Searching through discounts at Walmart, Best Buy and other giant companies on Black Friday might be fun, but it’s also important to remember the small businesses that make up the local economy and community. Small Business Saturday, a tradition reminding shoppers to think local, has become an Indianapolis staple.
Two small business owners, Tajuana Hill of Mimosa and a Masterpiece and Jamean Richardson of Sweet J’s Shoetique, share why it’s important to support small businesses in your community but also why they support other small businesses.
Mimosa and a Masterpiece
Mimosa and a Masterpiece offers a fun event, perfect for a weekend. Participants try their hand at painting, work closely with a friendly art instructor, create a painting they take home and have a drink or two along the way.
Hill said the business’ mission is creating “an environment for people to do something they never thought they would be able to do, which is: create a masterpiece.” She got the idea for Mimosa and a Masterpiece from a paint and sip event she attended in Atlanta.
“I left feeling very proud of myself and what I had created, and I knew right then that I wanted to help other people feel how I felt,” Hill said.
Hill was so inspired that she invested a significant amount of a work bonus into the business idea. It was a risk that paid off, as next month marks the seven-year anniversary of Mimosa and a Masterpiece.
Mimosa and a Masterpiece has passionate customers like the “first family,” as Hill affectionately calls them. The family has visited the studio around 20 times, introduced others to Mimosa and a Masterpiece, and they are currently working on a mural with the studio, painting a new section every time they visit.
Sweet J’s Shoetique
Of course, small businesses are not always brick and mortar. In fact, many small businesses such as Sweet J’s Shoetique find it better to stay digital and avoid brick and mortar costs altogether. Sweet J’s Shoetique was born out of a hobby.
“I’ve always loved shoes, always been the one who had a great eye for them, and anytime I would get dressed and go out, I would always get complimented on my shoes,” said Richardson, Sweet J’s Shoetique’s owner.
Richardson’s passion for footwear led to her searching for shoes traditional vendors did not carry. Eventually, so much work went into her search that she decided to turn it into a business. She called her business a “shoetique,” combining the words “shoe” and “boutique,” and started selling online.
Indianapolis residents aren’t Richardson’s only customers.
“For the most part, my customers are from LA, Atlanta, New York and things like that,” she said.
Owning the shoetique offers more travel opportunities than one would expect from a small online business. Richardson often travels to pop-up events to advertise her shoes, visiting business events to beauty shops to promote her shoetique.
Supporting Small Business
Both Hill and Richardson do not only own Indianapolis small businesses, but they also make a point of supporting other small businesses.
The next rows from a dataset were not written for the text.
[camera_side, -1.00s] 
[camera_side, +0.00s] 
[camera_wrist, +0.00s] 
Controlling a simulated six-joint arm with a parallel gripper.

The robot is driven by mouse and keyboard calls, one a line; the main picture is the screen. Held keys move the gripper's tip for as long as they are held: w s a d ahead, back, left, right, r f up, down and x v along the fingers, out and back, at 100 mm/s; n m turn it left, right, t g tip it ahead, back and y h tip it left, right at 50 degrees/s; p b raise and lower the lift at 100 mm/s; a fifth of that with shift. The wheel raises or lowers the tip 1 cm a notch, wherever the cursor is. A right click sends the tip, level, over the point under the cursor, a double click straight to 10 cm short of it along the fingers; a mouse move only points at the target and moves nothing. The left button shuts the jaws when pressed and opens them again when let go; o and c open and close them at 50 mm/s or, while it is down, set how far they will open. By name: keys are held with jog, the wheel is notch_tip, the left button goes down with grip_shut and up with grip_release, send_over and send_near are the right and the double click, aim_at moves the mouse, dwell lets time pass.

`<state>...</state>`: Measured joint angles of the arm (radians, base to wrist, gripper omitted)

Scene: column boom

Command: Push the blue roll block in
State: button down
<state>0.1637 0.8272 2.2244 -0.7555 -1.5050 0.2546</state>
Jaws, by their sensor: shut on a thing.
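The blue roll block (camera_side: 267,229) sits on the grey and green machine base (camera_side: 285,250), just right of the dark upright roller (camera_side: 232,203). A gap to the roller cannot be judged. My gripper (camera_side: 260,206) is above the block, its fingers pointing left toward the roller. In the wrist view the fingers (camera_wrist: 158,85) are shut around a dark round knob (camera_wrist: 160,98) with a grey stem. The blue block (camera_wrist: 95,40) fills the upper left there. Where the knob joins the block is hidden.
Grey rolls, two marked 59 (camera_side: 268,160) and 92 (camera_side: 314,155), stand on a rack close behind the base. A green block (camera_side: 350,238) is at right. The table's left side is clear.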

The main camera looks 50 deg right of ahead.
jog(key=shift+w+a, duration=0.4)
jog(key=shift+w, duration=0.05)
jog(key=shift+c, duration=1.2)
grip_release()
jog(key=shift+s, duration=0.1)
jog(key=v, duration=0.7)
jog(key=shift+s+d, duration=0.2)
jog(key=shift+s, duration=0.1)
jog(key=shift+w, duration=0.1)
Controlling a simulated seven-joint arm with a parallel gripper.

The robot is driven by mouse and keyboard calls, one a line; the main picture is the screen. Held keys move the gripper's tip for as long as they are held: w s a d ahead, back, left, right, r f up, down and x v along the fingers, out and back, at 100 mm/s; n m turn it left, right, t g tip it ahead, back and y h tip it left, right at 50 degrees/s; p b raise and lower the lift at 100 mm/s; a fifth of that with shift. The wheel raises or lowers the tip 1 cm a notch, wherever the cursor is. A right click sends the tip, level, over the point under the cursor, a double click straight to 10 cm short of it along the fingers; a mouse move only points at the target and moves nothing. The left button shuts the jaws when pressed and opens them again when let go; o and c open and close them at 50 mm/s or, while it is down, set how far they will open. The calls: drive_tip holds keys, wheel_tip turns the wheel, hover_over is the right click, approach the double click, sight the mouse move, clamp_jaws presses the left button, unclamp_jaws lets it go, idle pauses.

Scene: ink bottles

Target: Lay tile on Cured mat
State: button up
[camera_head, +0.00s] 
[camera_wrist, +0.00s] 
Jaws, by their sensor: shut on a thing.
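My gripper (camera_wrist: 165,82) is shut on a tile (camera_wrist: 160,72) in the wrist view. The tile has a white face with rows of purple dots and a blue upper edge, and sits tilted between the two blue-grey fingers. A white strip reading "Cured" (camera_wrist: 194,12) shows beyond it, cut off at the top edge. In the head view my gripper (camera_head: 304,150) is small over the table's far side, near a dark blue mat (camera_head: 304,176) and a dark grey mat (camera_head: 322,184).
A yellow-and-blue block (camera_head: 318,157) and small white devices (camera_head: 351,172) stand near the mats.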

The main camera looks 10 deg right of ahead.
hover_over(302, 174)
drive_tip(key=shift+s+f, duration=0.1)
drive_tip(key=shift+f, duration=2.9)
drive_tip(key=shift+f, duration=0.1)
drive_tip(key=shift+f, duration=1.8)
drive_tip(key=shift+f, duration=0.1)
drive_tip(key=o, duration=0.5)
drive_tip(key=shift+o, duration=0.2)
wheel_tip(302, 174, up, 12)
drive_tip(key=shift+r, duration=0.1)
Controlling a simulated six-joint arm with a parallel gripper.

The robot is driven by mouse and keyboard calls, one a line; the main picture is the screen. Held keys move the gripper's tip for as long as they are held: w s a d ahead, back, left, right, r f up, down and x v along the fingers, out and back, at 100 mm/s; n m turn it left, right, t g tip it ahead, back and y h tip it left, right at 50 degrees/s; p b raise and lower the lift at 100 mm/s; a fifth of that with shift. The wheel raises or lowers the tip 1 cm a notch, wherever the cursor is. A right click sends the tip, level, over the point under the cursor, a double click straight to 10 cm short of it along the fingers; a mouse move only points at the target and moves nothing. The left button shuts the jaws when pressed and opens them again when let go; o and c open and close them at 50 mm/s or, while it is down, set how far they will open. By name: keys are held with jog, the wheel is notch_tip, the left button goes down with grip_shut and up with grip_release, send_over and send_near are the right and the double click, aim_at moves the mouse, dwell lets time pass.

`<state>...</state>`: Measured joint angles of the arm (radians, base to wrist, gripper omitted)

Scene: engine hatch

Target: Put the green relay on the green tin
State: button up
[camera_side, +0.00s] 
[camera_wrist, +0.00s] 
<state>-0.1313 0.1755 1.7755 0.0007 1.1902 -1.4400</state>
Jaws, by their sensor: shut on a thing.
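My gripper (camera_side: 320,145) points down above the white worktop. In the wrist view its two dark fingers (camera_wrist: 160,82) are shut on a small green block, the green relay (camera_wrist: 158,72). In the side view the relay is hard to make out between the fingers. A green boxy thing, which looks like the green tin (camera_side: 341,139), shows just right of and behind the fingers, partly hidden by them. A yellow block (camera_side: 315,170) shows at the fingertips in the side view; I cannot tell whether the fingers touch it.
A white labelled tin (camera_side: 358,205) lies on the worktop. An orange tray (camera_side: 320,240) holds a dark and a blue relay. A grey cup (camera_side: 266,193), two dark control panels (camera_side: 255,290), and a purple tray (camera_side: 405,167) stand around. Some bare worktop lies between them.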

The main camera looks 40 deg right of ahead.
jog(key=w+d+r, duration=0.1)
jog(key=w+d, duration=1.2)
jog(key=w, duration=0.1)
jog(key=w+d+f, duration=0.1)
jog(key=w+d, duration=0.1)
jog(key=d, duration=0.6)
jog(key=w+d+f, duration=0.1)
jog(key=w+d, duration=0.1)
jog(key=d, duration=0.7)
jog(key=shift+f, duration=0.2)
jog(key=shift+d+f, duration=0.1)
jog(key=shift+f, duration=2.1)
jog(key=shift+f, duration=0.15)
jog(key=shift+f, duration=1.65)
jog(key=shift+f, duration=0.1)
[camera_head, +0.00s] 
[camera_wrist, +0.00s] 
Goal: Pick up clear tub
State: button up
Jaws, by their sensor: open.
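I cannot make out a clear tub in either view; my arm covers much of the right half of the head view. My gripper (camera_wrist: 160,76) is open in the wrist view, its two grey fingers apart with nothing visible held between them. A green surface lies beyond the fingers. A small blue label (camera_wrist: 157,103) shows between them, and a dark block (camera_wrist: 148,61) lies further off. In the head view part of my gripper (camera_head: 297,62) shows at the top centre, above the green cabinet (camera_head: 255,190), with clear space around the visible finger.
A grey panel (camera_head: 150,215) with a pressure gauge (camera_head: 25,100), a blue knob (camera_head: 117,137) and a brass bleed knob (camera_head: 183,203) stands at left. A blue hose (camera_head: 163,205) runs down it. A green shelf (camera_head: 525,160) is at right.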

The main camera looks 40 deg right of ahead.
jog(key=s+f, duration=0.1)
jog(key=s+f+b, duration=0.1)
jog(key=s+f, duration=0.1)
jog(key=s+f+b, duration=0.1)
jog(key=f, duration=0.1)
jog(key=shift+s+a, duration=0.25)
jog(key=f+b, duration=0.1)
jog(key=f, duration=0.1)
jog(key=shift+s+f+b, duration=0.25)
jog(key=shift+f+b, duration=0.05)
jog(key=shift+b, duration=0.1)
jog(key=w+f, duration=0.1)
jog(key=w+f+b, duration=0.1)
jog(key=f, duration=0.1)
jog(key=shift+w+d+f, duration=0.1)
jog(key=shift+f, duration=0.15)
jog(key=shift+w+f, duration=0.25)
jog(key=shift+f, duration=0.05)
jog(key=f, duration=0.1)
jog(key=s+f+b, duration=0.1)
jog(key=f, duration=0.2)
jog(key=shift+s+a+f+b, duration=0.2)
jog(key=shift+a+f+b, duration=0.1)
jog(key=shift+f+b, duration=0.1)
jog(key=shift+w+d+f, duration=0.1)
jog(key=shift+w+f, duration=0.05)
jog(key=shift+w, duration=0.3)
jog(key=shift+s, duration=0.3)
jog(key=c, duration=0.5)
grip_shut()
“If I have a choice between a small business and a chain, I’m going to choose the small business every time,” Hill said.
Hill gets her nails done and does a lot of her shopping at small businesses. She notes that it is not only a good policy, but also a wise business decision for local small business owners to support each other.
Richardson has several favorite local small businesses, such as Runway Diva Boutique and 28 Boutique. In addition to loving their products, she says it would be hypocritical to not support small businesses when she herself is a small business owner.
“As a business owner, you can’t promote and put out there that local businesses need to be supported when you’re not doing it yourself. You need to take into consideration that you are consumer as well as a business owner,” Richardson said.